A new mixed-use development is moving ahead at the former Saks site downtown. The plan includes 20,000 square feet of retail space, subterraneous parking, and 101 apartment units.
Developers Millcraft Investments and McKnight Realty Partners, with the Pittsburgh Parking Authority, have entered into an exclusive negotiation period with the URA. The planned development would demolish the current four-story structure, as well as three smaller structures along Fifth Avenue.
URA Director Robert Rubinstein calls this an exciting project that “magnifies the original concept considerably,” bringing in two developers with a strong track record both in Pittsburgh and nationally.

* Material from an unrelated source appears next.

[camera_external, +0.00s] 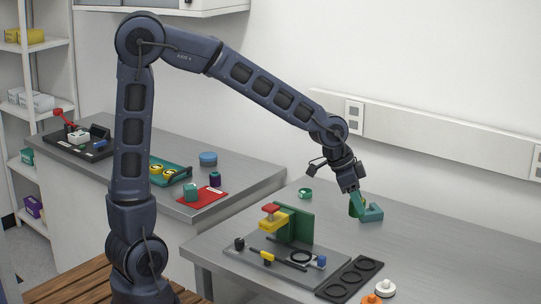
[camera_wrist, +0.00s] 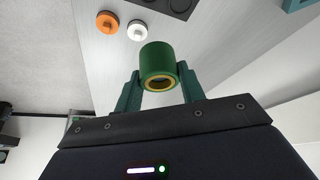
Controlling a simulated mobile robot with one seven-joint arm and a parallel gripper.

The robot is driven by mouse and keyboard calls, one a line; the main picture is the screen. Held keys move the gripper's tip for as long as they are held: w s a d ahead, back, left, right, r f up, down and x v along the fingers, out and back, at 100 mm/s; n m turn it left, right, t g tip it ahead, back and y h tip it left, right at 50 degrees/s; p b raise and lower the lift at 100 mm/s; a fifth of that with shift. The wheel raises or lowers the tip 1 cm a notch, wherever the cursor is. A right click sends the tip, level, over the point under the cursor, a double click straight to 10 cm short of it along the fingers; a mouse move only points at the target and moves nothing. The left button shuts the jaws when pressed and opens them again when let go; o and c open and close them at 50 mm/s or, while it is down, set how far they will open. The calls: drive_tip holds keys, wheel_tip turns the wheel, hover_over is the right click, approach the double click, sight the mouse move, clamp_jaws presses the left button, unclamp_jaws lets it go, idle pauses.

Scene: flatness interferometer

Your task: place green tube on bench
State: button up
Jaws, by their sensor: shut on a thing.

In addition to underground parking, the development will include several levels of parking, to be located above the retail space, and below the market rate apartments.
Parking is already in high demand in the central business district, Rubinstein says, and with other neighboring redevelopment projects in the works this structure will help to meet a growing demand. Other adjacent projects include the Oliver building’s redevelopment into hotel and office space; PNC’s coming use of the former Lord and Taylor building; and the conversion of the Reed Smith and Alcoa buildings into apartments.
Rubinstein says that although a subterranean development in the heart of downtown will be quite expensive, he has the highest level of confidence that the development will take place.
“This is a development team that has done many deals that people thought were impossible,” Rubinstein says. “They find a creative way to use the various tools that are out there.”
Millcraft Investments is a subsidiary of Millcraft Industries, responsible for several notable projects downtown, including Market Square Place, Piatt Place, and the RiverVue Apartments. McKnight Realty has previously purchased and converted the former Gimbels building downtown into the Heinz 57 Center, and owns the nearby Grant, Oliver, and Brooks Brothers buildings.